**What the task asks**
The listing must be reproduced in full, exactly as it stands.

**Supplied data**
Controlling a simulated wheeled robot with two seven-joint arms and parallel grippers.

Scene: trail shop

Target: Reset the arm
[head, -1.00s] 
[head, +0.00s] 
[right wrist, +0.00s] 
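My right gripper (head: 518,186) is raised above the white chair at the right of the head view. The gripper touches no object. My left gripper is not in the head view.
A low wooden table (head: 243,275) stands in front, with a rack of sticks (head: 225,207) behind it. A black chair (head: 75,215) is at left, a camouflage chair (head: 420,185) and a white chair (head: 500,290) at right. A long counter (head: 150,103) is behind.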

**Correct output**
Controlling a simulated wheeled robot with two seven-joint arms and parallel grippers.

Scene: trail shop

Target: Reset the arm
[head, -1.00s] 
[head, +0.00s] 
[right wrist, +0.00s] 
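My right gripper (head: 518,186) is raised above the white chair at the right of the head view. The gripper touches no object. My left gripper is not in the head view.
A low wooden table (head: 243,275) stands in front, with a rack of sticks (head: 225,207) behind it. A black chair (head: 75,215) is at left, a camouflage chair (head: 420,185) and a white chair (head: 500,290) at right. A long counter (head: 150,103) is behind.

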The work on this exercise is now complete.